> **Written exercise**: Print the records below word for word, but leave out the pictures.

> **Extracted entries**:
====

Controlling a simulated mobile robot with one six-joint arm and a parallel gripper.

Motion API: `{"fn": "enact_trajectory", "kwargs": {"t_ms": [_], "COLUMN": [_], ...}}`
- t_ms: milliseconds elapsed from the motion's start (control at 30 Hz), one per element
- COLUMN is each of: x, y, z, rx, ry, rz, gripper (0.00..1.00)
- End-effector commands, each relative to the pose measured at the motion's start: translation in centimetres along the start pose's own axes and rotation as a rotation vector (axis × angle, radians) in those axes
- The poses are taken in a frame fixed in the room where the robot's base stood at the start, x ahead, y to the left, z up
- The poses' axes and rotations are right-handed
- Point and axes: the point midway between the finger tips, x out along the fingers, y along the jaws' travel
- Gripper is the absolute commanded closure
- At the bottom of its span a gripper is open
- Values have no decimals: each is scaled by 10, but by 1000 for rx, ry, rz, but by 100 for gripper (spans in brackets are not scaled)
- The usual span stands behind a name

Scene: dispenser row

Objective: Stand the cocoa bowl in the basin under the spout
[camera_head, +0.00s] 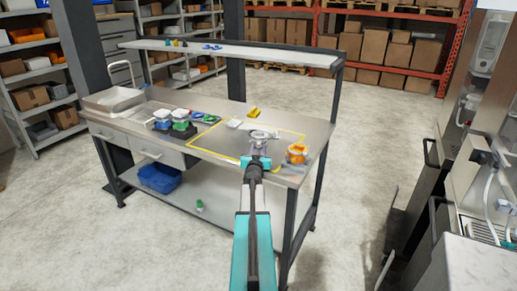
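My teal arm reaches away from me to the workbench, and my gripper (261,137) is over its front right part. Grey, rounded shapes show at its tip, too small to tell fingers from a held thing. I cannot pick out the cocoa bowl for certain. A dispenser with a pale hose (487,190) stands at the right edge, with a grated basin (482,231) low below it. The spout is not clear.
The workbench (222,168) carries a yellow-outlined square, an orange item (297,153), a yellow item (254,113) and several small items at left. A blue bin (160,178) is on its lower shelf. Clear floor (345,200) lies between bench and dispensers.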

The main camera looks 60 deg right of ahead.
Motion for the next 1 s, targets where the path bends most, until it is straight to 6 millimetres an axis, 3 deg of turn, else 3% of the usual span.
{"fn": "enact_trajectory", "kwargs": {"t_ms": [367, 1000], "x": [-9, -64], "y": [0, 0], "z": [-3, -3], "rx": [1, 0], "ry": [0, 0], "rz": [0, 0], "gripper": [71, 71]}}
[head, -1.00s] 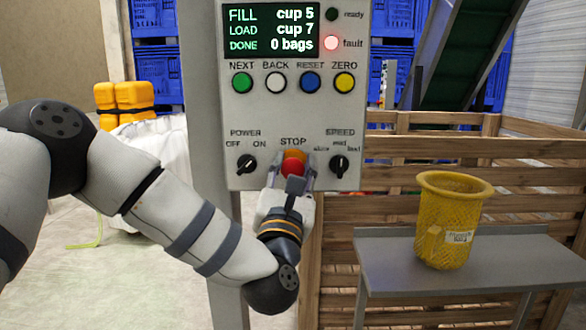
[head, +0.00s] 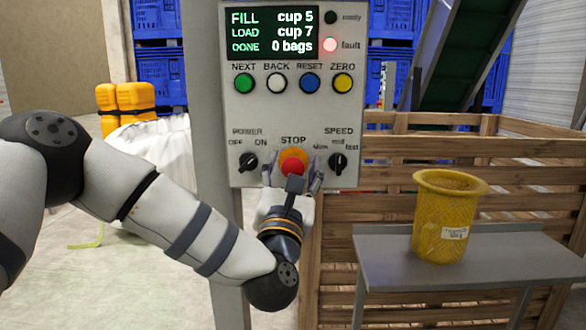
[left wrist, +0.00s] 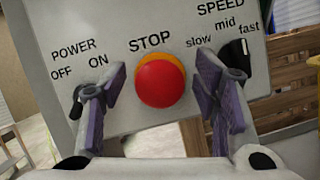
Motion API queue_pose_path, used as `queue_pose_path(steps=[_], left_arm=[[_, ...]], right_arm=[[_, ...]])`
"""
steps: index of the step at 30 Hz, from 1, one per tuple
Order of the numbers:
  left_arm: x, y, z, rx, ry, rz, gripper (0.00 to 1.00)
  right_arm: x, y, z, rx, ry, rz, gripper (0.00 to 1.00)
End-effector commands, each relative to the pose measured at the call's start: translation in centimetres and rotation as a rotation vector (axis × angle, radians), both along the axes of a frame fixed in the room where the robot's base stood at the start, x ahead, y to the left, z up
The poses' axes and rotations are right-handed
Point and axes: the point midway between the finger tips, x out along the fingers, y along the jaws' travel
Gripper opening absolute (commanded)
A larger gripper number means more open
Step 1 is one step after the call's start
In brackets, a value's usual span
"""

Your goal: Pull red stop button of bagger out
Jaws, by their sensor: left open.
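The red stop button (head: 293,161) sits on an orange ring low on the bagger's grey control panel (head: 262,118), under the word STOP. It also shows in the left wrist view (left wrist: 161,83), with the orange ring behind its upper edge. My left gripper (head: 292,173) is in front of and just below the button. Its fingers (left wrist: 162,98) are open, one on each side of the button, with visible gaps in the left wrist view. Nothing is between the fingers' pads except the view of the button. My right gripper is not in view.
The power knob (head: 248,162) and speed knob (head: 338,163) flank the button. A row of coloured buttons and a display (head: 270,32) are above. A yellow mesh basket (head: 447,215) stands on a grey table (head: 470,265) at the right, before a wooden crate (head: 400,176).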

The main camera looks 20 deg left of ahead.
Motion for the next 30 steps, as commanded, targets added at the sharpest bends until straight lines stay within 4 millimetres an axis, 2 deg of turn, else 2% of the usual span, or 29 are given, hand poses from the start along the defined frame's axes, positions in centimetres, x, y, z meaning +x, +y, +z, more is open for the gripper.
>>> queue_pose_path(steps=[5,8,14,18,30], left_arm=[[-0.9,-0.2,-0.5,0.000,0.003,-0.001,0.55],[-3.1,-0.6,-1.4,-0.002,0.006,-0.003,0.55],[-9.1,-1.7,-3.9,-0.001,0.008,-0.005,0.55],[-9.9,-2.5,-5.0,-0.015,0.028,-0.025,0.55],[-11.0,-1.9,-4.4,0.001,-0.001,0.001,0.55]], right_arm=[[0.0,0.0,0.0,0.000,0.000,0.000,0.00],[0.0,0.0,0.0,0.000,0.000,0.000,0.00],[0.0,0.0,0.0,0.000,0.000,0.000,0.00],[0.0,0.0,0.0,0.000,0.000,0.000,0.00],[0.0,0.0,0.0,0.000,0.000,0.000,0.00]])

====

> **Output below**:
Controlling a simulated mobile robot with one six-joint arm and a parallel gripper.

Motion API: `{"fn": "enact_trajectory", "kwargs": {"t_ms": [_], "COLUMN": [_], ...}}`
- t_ms: milliseconds elapsed from the motion's start (control at 30 Hz), one per element
- COLUMN is each of: x, y, z, rx, ry, rz, gripper (0.00..1.00)
- End-effector commands, each relative to the pose measured at the motion's start: translation in centimetres along the start pose's own axes and rotation as a rotation vector (axis × angle, radians) in those axes
- The poses are taken in a frame fixed in the room where the robot's base stood at the start, x ahead, y to the left, z up
- The poses' axes and rotations are right-handed
- Point and axes: the point midway between the finger tips, x out along the fingers, y along the jaws' travel
- Gripper is the absolute commanded closure
- At the bottom of its span a gripper is open
- Values have no decimals: each is scaled by 10, but by 1000 for rx, ry, rz, but by 100 for gripper (spans in brackets are not scaled)
- The usual span stands behind a name

Scene: dispenser row

Objective: Stand the cocoa bowl in the basin under the spout
[camera_head, +0.00s] 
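My teal arm reaches away from me to the workbench, and my gripper (261,137) is over its front right part. Grey, rounded shapes show at its tip, too small to tell fingers from a held thing. I cannot pick out the cocoa bowl for certain. A dispenser with a pale hose (487,190) stands at the right edge, with a grated basin (482,231) low below it. The spout is not clear.
The workbench (222,168) carries a yellow-outlined square, an orange item (297,153), a yellow item (254,113) and several small items at left. A blue bin (160,178) is on its lower shelf. Clear floor (345,200) lies between bench and dispensers.

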The main camera looks 60 deg right of ahead.
Motion for the next 1 s, targets where the path bends most, until it is straight to 6 millimetres an axis, 3 deg of turn, else 3% of the usual span.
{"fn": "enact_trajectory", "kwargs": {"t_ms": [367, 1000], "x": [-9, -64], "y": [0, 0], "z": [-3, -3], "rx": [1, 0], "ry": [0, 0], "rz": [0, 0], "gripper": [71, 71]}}
[head, -1.00s] 
[head, +0.00s] 
[left wrist, +0.00s] 
Motion API queue_pose_path, used as `queue_pose_path(steps=[_], left_arm=[[_, ...]], right_arm=[[_, ...]])`
"""
steps: index of the step at 30 Hz, from 1, one per tuple
Order of the numbers:
  left_arm: x, y, z, rx, ry, rz, gripper (0.00 to 1.00)
  right_arm: x, y, z, rx, ry, rz, gripper (0.00 to 1.00)
End-effector commands, each relative to the pose measured at the call's start: translation in centimetres and rotation as a rotation vector (axis × angle, radians), both along the axes of a frame fixed in the room where the robot's base stood at the start, x ahead, y to the left, z up
The poses' axes and rotations are right-handed
Point and axes: the point midway between the finger tips, x out along the fingers, y along the jaws' travel
Gripper opening absolute (commanded)
A larger gripper number means more open
Step 1 is one step after the call's start
In brackets, a value's usual span
"""

Your goal: Pull red stop button of bagger out
Jaws, by their sensor: left open.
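The red stop button (head: 293,161) sits on an orange ring low on the bagger's grey control panel (head: 262,118), under the word STOP. It also shows in the left wrist view (left wrist: 161,83), with the orange ring behind its upper edge. My left gripper (head: 292,173) is in front of and just below the button. Its fingers (left wrist: 162,98) are open, one on each side of the button, with visible gaps in the left wrist view. Nothing is between the fingers' pads except the view of the button. My right gripper is not in view.
The power knob (head: 248,162) and speed knob (head: 338,163) flank the button. A row of coloured buttons and a display (head: 270,32) are above. A yellow mesh basket (head: 447,215) stands on a grey table (head: 470,265) at the right, before a wooden crate (head: 400,176).

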The main camera looks 20 deg left of ahead.
Motion for the next 30 steps, as commanded, targets added at the sharpest bends until straight lines stay within 4 millimetres an axis, 2 deg of turn, else 2% of the usual span, or 29 are given, hand poses from the start along the defined frame's axes, positions in centimetres, x, y, z meaning +x, +y, +z, more is open for the gripper.
>>> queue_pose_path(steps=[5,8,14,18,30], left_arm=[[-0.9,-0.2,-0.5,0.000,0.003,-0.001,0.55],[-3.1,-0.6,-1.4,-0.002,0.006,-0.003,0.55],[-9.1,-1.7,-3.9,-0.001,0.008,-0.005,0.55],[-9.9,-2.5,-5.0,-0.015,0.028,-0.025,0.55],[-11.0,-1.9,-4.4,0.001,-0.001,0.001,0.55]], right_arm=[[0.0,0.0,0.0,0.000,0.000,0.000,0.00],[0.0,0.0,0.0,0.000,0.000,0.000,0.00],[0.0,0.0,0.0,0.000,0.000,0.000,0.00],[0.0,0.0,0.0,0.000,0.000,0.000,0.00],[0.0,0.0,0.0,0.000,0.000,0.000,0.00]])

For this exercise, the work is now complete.